**Work to be completed**. Your task is to restate the data word for word.

+++ Collected material

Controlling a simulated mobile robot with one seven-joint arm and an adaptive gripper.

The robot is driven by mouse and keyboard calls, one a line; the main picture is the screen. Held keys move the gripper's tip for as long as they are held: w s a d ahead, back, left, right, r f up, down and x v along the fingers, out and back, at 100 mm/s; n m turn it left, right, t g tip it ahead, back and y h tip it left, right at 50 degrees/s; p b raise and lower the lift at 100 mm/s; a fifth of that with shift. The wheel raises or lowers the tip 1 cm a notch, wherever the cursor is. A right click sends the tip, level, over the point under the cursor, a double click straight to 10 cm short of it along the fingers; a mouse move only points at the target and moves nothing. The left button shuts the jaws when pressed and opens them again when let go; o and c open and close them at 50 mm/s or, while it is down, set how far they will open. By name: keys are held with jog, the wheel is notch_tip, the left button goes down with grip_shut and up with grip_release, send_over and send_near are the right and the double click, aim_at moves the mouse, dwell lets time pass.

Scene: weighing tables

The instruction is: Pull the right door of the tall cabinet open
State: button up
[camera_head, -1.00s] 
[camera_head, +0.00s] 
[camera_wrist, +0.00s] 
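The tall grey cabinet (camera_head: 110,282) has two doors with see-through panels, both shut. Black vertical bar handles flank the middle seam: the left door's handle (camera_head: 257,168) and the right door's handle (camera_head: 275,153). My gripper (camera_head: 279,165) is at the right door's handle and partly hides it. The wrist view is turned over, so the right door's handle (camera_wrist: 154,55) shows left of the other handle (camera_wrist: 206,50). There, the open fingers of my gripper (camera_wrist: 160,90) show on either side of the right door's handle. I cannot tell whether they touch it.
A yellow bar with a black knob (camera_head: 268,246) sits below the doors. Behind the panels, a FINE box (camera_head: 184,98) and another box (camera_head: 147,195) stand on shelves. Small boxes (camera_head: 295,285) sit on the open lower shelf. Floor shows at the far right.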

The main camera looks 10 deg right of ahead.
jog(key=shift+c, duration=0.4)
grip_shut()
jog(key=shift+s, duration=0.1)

++++++

**The response**.
Controlling a simulated mobile robot with one seven-joint arm and an adaptive gripper.

The robot is driven by mouse and keyboard calls, one a line; the main picture is the screen. Held keys move the gripper's tip for as long as they are held: w s a d ahead, back, left, right, r f up, down and x v along the fingers, out and back, at 100 mm/s; n m turn it left, right, t g tip it ahead, back and y h tip it left, right at 50 degrees/s; p b raise and lower the lift at 100 mm/s; a fifth of that with shift. The wheel raises or lowers the tip 1 cm a notch, wherever the cursor is. A right click sends the tip, level, over the point under the cursor, a double click straight to 10 cm short of it along the fingers; a mouse move only points at the target and moves nothing. The left button shuts the jaws when pressed and opens them again when let go; o and c open and close them at 50 mm/s or, while it is down, set how far they will open. By name: keys are held with jog, the wheel is notch_tip, the left button goes down with grip_shut and up with grip_release, send_over and send_near are the right and the double click, aim_at moves the mouse, dwell lets time pass.

Scene: weighing tables

The instruction is: Pull the right door of the tall cabinet open
State: button up
[camera_head, -1.00s] 
[camera_head, +0.00s] 
[camera_wrist, +0.00s] 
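The tall grey cabinet (camera_head: 110,282) has two doors with see-through panels, both shut. Black vertical bar handles flank the middle seam: the left door's handle (camera_head: 257,168) and the right door's handle (camera_head: 275,153). My gripper (camera_head: 279,165) is at the right door's handle and partly hides it. The wrist view is turned over, so the right door's handle (camera_wrist: 154,55) shows left of the other handle (camera_wrist: 206,50). There, the open fingers of my gripper (camera_wrist: 160,90) show on either side of the right door's handle. I cannot tell whether they touch it.
A yellow bar with a black knob (camera_head: 268,246) sits below the doors. Behind the panels, a FINE box (camera_head: 184,98) and another box (camera_head: 147,195) stand on shelves. Small boxes (camera_head: 295,285) sit on the open lower shelf. Floor shows at the far right.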

The main camera looks 10 deg right of ahead.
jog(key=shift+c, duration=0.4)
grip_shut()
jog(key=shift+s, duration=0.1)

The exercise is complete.